Ma che razza di bestia è il razzismo? Ci sono tre o quattro mostri biblici che a turno si presentano nella vita pubblica nostrana per demonizzare una parte politica (la destra e dintorni) e rianimarne un’altra (la sinistra e paraggi). Nella giostra di questi giorni torna di scena il razzismo, mentre si scalda ai bordi del campo per la settimana prossima il fascismo, in vista del 25 aprile.

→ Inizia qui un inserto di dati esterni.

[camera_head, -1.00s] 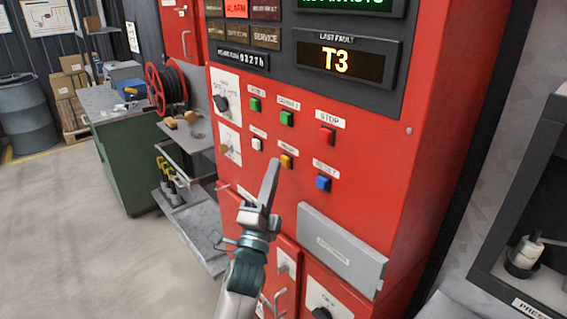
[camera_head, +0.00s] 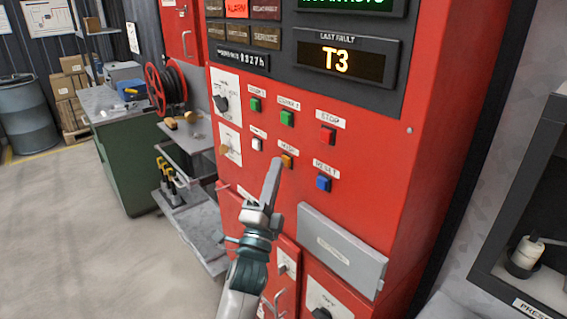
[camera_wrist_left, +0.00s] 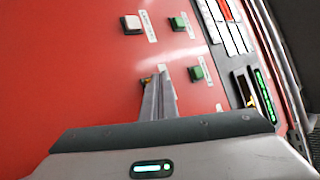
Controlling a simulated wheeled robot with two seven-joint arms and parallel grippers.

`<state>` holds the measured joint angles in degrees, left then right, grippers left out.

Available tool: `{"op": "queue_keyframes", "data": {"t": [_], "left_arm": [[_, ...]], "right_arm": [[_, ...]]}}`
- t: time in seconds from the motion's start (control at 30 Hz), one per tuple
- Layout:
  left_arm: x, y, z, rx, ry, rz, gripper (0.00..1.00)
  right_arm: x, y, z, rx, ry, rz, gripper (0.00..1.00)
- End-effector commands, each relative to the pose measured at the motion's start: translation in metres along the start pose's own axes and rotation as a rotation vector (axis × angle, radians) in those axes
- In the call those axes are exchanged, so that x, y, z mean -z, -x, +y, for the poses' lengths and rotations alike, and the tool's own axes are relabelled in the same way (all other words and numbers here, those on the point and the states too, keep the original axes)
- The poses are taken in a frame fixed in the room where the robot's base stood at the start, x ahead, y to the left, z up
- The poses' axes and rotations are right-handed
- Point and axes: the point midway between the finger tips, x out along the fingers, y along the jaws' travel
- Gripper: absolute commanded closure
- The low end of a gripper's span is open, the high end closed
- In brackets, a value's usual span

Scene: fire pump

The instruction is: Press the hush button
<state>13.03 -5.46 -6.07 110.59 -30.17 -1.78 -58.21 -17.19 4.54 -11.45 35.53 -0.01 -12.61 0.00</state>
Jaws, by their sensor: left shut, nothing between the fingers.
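The hush button (camera_head: 286,161) is a small orange-yellow square under a white label on the front of the red pump panel (camera_head: 350,200). My left gripper (camera_head: 274,162) is shut and empty, its fingers pointing up at the panel. Its tip overlaps the button's left edge in the head view. In the left wrist view the shut fingers (camera_wrist_left: 156,84) end at a small orange patch, which looks like the button, mostly hidden by them. I cannot tell whether the tip touches it. My right gripper is not in view.
Nearby are a white button (camera_head: 257,144), two green buttons (camera_head: 287,118), a red stop button (camera_head: 327,135) and a blue reset button (camera_head: 323,183). A grey box (camera_head: 342,248) sticks out of the panel below. A hose reel (camera_head: 167,87) stands to the left.

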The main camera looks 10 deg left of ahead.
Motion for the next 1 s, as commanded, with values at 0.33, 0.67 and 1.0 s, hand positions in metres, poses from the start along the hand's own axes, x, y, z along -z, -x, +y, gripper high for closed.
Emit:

Il viaggio della Meloni in Etiopia, la sua foto coi bambini neri, l’abolizione della protezione speciale per i migranti, decisa dal governo, hanno ridato linfa al tema, attraverso un nuovo singolare artificio dialettico: ora si sostiene che i veri razzisti sono quelli che fingono di non esserlo, anzi si mostrano perfino affettuosi coi “negretti” (che il mio pc politically correct corregge in negletti). Insomma, come la fai sbagli: se li scansi sei razzista, se li abbracci lo fai per nascondere il tuo razzismo. Ma lasciando agli imbecilli questa sciocca disputa, cerchiamo di fare un ragionamento più serio e strutturato in tema di razzismo.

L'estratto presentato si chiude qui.